▶ CHALLENGE
Write the listing out again, all of it, word for word.

▶ SOURCE EXCERPT
--- START ---

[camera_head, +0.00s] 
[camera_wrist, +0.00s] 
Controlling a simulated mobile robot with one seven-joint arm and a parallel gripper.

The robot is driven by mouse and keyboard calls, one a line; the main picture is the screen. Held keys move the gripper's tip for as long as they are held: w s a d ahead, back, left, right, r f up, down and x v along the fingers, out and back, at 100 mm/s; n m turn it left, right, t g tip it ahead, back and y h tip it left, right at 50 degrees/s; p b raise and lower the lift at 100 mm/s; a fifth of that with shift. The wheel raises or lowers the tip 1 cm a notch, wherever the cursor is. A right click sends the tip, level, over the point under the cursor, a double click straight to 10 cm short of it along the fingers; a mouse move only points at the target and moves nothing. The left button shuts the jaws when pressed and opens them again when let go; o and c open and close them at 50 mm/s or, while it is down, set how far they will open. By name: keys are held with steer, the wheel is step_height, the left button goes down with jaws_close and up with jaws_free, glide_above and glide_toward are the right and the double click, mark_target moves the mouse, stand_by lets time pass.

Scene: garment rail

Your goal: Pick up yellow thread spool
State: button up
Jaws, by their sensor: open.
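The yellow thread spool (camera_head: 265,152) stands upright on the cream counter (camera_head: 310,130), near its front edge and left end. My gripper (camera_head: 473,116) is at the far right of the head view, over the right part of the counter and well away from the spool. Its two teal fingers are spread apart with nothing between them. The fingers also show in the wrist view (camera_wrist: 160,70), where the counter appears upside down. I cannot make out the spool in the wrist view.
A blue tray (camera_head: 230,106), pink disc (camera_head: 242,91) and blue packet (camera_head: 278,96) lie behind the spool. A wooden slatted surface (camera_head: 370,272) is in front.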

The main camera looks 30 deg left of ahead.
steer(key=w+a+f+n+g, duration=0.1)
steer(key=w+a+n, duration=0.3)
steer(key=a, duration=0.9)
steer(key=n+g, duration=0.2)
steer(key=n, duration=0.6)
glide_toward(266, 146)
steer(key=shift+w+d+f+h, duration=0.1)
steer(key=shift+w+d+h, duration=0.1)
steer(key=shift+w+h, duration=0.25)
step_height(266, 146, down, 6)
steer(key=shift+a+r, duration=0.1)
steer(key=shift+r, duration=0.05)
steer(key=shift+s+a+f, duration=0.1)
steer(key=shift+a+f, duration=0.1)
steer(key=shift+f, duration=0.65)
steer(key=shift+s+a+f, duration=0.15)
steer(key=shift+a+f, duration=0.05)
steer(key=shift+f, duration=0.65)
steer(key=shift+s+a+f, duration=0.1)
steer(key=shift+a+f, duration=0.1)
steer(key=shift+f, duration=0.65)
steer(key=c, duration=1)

--- END ---

▶ RESPONSE FOR THIS EXERCISE
[camera_head, +0.00s] 
[camera_wrist, +0.00s] 
Controlling a simulated mobile robot with one seven-joint arm and a parallel gripper.

The robot is driven by mouse and keyboard calls, one a line; the main picture is the screen. Held keys move the gripper's tip for as long as they are held: w s a d ahead, back, left, right, r f up, down and x v along the fingers, out and back, at 100 mm/s; n m turn it left, right, t g tip it ahead, back and y h tip it left, right at 50 degrees/s; p b raise and lower the lift at 100 mm/s; a fifth of that with shift. The wheel raises or lowers the tip 1 cm a notch, wherever the cursor is. A right click sends the tip, level, over the point under the cursor, a double click straight to 10 cm short of it along the fingers; a mouse move only points at the target and moves nothing. The left button shuts the jaws when pressed and opens them again when let go; o and c open and close them at 50 mm/s or, while it is down, set how far they will open. By name: keys are held with steer, the wheel is step_height, the left button goes down with jaws_close and up with jaws_free, glide_above and glide_toward are the right and the double click, mark_target moves the mouse, stand_by lets time pass.

Scene: garment rail

Your goal: Pick up yellow thread spool
State: button up
Jaws, by their sensor: open.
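The yellow thread spool (camera_head: 265,152) stands upright on the cream counter (camera_head: 310,130), near its front edge and left end. My gripper (camera_head: 473,116) is at the far right of the head view, over the right part of the counter and well away from the spool. Its two teal fingers are spread apart with nothing between them. The fingers also show in the wrist view (camera_wrist: 160,70), where the counter appears upside down. I cannot make out the spool in the wrist view.
A blue tray (camera_head: 230,106), pink disc (camera_head: 242,91) and blue packet (camera_head: 278,96) lie behind the spool. A wooden slatted surface (camera_head: 370,272) is in front.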

The main camera looks 30 deg left of ahead.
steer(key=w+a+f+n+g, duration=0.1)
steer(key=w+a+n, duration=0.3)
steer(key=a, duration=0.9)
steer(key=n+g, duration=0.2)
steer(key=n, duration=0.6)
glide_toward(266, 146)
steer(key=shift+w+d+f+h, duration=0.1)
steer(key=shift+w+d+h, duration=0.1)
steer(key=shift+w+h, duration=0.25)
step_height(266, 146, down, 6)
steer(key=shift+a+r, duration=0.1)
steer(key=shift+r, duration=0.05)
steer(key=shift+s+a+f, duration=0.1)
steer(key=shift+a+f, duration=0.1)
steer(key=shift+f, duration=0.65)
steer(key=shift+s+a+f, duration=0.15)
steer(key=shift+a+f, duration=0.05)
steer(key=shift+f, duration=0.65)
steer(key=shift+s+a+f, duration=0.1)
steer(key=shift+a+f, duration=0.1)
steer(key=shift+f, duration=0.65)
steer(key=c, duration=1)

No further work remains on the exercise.